David Layzer (1975) starts with essentially the same picture of physical reality as Caudwell: an interacting hierarchy of approximately closed systems, each with a certain autonomy but, due to interactions with other domains, not completely self‑determining. Starting at the fundamental level of elementary particles, Layzer seeks to determine the origin of the arrow of time, i.e., the origin of order and disorder. He argues that the arrow cannot come from the microlevel because there the laws of physics appear to be reversible. It must therefore come from special boundary conditions applying to an ensemble of particles whose regularities are in turn determined by higher laws, and so forth. For example, when an open bottle of perfume is placed in a room, the molecules of perfume disperse to fill the available space and do not return to the bottle.
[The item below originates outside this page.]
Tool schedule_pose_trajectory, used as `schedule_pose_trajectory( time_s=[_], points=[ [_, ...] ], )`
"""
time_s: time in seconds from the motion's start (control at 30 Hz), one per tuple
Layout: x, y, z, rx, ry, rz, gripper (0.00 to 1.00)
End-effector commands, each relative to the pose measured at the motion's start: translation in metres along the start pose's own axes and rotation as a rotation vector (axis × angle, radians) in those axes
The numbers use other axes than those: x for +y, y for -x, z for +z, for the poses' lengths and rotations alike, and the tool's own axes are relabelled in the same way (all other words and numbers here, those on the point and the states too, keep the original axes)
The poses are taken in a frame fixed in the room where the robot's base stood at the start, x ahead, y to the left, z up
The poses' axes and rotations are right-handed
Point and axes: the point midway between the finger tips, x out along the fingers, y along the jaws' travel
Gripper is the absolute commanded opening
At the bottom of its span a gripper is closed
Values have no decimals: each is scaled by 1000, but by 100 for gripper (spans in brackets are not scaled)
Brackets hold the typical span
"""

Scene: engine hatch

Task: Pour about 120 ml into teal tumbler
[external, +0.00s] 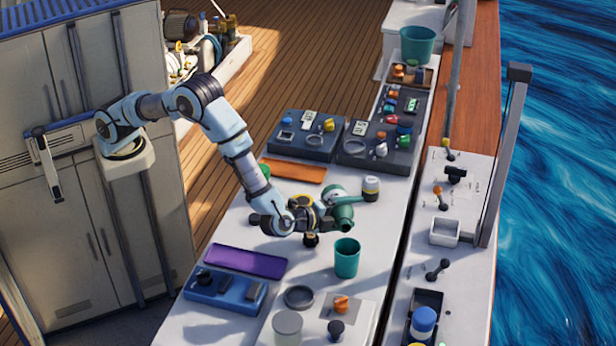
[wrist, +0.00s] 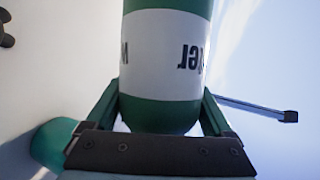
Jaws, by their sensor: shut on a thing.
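The teal tumbler (external: 347,258) stands upright on the white worktop in the external view. My gripper (external: 322,214) is shut on a green bottle (external: 341,213), held above the worktop just up and left of the tumbler. The bottle looks tilted, its lower right end near the tumbler's rim but apart from it. In the wrist view the green bottle (wrist: 165,110) with a white lettered label fills the middle, between both fingers. A teal rounded shape (wrist: 52,145) at lower left may be the tumbler. I cannot see any liquid or the level inside the tumbler.
A purple mat (external: 245,262) and a blue tray (external: 225,290) lie to the left. A grey ring (external: 298,297) and orange knob (external: 341,303) are in front. Dark trays (external: 306,135) with small parts lie farther back.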

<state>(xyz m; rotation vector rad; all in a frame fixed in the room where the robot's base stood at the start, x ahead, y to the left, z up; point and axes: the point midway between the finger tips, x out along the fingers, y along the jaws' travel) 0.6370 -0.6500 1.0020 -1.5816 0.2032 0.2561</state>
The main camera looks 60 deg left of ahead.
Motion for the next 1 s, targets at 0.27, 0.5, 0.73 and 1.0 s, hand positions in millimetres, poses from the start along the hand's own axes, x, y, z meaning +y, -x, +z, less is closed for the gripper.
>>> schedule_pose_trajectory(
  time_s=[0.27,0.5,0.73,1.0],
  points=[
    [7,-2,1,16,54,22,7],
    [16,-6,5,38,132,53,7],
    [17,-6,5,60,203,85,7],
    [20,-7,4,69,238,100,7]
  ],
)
Of all the possible arrangements for perfume molecules in the room, that of all molecules being in a small bottle is exceedingly unlikely and may be regarded as a special boundary condition. The direction of time implied by this sequence is called the thermodynamic arrow, in contrast to the historic arrow implied by evolution.
Processes that display the thermodynamic arrow of time convert macroscopic information into microscopic information, e.g., when the perfume molecules disperse in the room, the information of their original confinement to the bottles is lost though, if we had followed the path of each molecule, it would have been converted into microscopic information. The special boundary conditions (the bottle) may be regarded as macroinformation as seen from a subsystem though it is microinformation for a higher domain in which various sets of boundary conditions are possible. The essence of Layzer's idea is this: to account for what's happening on the small scale you have to know what's happening on the larger scale.
Applying these concepts in a regression to the conditions at the beginning of the universe, he argues that the conditions then obtaining were a lack of detailed microscopic or macroscopic informationmeaning that the universe was in thermodynamic equilibrium for the first microsecond, according to his model. He can thus refute Harlikar and Hoyle who start with a universe that is in a state of thermodynamic disequilibrium but continually approaches equilibrium and "heat death". Layzer's view is the exact opposite, that the universe started at thermodynamic equilibrium but, because of a Big Bang explosion, if you like, the dynamics pulled the thing apart; the rate of change was so great that thermodynamic equilibrium could not be maintained beyond the first microsecond. In contrast to some more slowly expanding cosmologies, thermal equilibrium between the matter and the radiation fields is never re‑established. A universe at uniform temperature of "heat death" thus never occurs. In this way, the dynamics generate order and information; the universe can't get to the state of maximum entropy because of these dynamics. Thus it is possible for galaxies to form with a certain order initially and the whole process cascades down, leading to conditions of thermal non‑equilibrium such as the Earth with its solar energy gradient. I won't say that this concept is completely accepted but I think it must be basically correct. It is important to note that Layzer has essentially the same idea as Caudwell concerning many different domains and levels of domains.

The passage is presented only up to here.